■ WHAT THE TASK REQUIRES ■
Only lines with the string "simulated" matter here; gather them from the material below.

Collected data
------------------------------------------------

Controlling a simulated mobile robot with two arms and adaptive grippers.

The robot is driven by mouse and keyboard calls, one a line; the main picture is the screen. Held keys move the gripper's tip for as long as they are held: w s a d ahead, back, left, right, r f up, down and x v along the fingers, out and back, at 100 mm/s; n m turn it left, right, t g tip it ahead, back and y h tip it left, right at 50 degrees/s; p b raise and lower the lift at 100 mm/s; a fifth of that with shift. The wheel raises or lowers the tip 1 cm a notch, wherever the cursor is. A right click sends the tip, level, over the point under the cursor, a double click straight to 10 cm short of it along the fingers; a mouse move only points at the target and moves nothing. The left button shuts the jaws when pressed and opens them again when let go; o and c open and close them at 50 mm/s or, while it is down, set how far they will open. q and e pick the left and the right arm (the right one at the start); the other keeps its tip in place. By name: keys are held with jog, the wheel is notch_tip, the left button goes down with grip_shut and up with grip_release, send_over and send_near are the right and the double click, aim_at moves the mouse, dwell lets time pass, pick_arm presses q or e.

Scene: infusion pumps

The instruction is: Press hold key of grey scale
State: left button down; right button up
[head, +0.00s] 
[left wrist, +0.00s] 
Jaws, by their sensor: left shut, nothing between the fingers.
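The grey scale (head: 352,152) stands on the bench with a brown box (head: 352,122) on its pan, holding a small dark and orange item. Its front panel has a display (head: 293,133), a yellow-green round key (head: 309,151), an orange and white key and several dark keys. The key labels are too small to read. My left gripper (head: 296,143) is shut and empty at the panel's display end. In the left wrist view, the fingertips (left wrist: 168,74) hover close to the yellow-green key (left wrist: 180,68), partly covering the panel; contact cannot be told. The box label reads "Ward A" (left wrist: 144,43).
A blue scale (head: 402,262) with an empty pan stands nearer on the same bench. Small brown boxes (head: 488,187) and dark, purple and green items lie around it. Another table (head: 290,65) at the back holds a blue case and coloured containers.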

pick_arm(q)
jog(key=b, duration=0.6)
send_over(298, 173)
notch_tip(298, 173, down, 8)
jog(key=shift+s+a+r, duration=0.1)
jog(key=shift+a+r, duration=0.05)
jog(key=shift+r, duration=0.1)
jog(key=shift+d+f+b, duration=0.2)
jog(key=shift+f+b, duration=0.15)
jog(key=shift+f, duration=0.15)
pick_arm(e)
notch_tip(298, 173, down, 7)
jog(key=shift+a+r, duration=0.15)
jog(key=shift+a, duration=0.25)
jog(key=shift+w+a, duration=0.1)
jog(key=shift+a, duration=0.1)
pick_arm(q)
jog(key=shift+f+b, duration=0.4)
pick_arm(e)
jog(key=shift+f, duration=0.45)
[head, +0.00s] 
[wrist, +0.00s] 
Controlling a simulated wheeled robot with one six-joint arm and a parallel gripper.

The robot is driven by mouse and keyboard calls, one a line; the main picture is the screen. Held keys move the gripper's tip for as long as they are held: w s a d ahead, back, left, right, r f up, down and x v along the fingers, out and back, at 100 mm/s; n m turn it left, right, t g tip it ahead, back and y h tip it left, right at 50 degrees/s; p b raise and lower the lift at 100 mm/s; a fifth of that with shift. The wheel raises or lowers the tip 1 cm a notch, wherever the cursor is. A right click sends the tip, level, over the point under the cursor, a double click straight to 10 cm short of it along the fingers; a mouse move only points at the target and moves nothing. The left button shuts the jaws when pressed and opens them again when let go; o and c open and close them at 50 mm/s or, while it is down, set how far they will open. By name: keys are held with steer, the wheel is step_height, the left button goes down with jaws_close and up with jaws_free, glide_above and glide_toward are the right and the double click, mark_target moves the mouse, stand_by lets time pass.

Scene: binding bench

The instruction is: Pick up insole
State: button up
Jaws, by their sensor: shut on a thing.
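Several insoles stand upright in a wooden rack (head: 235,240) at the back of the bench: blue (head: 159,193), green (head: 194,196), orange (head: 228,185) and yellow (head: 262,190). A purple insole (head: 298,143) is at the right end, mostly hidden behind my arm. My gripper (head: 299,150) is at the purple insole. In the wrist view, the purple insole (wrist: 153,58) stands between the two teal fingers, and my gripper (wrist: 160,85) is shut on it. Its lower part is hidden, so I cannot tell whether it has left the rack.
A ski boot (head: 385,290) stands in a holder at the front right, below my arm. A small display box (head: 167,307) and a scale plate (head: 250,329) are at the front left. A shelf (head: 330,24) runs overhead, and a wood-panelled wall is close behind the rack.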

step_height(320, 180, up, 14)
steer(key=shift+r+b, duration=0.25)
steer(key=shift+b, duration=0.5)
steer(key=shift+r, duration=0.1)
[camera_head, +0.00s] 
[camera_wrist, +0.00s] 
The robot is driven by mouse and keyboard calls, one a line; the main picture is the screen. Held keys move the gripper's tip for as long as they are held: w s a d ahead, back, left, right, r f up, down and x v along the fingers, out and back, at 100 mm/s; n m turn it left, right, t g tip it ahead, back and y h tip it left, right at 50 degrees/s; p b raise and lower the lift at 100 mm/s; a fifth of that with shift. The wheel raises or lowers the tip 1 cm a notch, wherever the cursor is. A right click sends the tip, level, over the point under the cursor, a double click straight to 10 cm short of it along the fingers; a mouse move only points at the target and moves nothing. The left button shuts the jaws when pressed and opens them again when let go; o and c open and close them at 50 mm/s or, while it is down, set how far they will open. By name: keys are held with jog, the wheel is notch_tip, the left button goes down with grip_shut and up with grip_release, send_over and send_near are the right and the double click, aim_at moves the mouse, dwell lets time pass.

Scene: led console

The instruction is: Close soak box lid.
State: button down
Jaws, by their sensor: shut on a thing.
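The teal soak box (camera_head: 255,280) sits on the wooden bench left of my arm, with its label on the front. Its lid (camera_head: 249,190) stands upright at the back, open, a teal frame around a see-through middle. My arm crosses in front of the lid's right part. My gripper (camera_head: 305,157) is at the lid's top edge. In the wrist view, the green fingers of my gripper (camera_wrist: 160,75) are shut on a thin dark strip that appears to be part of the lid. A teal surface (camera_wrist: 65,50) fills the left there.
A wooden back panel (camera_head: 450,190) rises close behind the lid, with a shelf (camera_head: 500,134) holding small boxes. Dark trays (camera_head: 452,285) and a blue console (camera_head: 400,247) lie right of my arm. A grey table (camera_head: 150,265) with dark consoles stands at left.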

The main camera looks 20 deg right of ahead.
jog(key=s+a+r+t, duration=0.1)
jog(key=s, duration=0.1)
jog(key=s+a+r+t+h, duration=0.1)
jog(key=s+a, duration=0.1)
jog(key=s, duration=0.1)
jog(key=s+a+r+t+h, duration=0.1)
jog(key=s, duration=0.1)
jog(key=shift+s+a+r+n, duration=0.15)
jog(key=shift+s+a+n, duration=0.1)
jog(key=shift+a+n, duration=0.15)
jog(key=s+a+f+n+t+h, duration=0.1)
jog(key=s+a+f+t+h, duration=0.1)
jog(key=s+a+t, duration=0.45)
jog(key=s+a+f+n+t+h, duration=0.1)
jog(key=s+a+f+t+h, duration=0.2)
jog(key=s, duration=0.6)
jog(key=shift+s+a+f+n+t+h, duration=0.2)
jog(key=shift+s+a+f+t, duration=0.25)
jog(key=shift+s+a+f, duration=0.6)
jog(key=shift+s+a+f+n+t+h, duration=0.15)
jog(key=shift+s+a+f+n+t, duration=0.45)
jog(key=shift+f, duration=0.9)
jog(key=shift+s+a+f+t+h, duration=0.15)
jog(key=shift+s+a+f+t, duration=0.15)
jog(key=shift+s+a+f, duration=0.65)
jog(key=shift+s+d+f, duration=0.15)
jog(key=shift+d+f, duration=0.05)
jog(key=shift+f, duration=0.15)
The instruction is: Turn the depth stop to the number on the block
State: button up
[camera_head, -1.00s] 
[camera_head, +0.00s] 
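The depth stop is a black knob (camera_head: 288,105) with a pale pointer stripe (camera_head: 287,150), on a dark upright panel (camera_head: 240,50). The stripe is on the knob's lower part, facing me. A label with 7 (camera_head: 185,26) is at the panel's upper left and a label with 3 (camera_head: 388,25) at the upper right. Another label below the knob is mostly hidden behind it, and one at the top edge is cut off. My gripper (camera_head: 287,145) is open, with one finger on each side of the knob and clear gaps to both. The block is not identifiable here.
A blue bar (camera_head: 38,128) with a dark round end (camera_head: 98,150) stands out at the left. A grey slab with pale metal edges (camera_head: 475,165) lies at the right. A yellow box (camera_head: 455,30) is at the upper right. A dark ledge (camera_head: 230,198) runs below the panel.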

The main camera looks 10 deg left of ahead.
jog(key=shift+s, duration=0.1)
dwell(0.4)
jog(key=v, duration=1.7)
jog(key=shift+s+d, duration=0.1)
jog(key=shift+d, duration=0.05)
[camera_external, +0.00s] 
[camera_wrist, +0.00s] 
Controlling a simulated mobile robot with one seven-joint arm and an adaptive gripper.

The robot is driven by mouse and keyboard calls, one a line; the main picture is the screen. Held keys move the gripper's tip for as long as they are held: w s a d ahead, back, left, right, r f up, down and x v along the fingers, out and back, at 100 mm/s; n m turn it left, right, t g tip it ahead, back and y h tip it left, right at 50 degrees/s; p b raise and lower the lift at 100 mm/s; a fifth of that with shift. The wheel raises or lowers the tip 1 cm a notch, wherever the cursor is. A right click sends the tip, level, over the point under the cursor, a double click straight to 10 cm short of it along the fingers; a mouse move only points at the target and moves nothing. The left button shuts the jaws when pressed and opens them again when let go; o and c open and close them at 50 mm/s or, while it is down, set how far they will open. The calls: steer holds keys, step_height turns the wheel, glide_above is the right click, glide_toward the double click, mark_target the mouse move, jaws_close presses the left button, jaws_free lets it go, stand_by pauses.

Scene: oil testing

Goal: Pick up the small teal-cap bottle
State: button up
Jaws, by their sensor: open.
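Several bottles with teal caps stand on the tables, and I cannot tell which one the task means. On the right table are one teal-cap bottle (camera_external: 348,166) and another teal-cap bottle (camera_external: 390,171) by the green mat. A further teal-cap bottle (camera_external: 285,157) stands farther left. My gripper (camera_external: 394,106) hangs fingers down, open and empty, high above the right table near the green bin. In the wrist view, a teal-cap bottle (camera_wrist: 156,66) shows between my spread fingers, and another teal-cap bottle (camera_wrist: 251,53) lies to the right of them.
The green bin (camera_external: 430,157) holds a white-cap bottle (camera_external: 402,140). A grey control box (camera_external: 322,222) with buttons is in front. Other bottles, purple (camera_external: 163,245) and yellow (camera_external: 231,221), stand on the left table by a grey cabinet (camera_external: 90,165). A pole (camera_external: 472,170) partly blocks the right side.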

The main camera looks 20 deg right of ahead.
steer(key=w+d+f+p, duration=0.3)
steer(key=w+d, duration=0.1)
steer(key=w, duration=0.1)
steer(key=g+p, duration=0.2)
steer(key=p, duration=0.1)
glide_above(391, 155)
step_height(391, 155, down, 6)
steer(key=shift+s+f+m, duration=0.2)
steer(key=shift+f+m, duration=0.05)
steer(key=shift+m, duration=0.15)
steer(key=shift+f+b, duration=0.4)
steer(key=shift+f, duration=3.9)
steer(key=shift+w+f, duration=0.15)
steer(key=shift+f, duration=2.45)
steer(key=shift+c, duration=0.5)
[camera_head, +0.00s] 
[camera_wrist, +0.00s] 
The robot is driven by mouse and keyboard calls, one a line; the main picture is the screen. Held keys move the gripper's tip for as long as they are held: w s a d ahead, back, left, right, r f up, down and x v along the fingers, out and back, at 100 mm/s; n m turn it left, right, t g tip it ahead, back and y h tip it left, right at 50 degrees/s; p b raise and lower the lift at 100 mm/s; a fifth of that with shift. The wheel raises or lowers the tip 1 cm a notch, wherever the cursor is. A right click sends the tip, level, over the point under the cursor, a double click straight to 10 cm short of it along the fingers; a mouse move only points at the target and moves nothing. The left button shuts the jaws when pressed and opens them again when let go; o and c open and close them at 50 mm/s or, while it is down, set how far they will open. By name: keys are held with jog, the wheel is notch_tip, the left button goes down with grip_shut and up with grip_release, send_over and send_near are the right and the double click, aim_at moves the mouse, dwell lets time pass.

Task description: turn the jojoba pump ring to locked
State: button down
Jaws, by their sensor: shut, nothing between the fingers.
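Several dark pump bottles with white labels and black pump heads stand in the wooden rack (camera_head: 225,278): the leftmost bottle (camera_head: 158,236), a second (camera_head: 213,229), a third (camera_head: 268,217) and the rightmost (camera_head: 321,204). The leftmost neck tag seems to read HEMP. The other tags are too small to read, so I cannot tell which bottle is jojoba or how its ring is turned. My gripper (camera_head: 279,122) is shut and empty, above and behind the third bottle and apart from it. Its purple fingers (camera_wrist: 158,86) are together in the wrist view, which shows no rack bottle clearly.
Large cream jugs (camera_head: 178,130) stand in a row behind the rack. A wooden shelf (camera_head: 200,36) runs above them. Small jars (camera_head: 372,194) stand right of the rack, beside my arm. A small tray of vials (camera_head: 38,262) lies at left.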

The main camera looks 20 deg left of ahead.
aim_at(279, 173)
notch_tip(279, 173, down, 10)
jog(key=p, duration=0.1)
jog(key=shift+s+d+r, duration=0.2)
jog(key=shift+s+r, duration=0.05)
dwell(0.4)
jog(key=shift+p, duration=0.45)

------------------------------------------------

■ COMPLETE OUTPUT ■
Controlling a simulated mobile robot with two arms and adaptive grippers.
Controlling a simulated wheeled robot with one six-joint arm and a parallel gripper.
Controlling a simulated mobile robot with one seven-joint arm and an adaptive gripper.

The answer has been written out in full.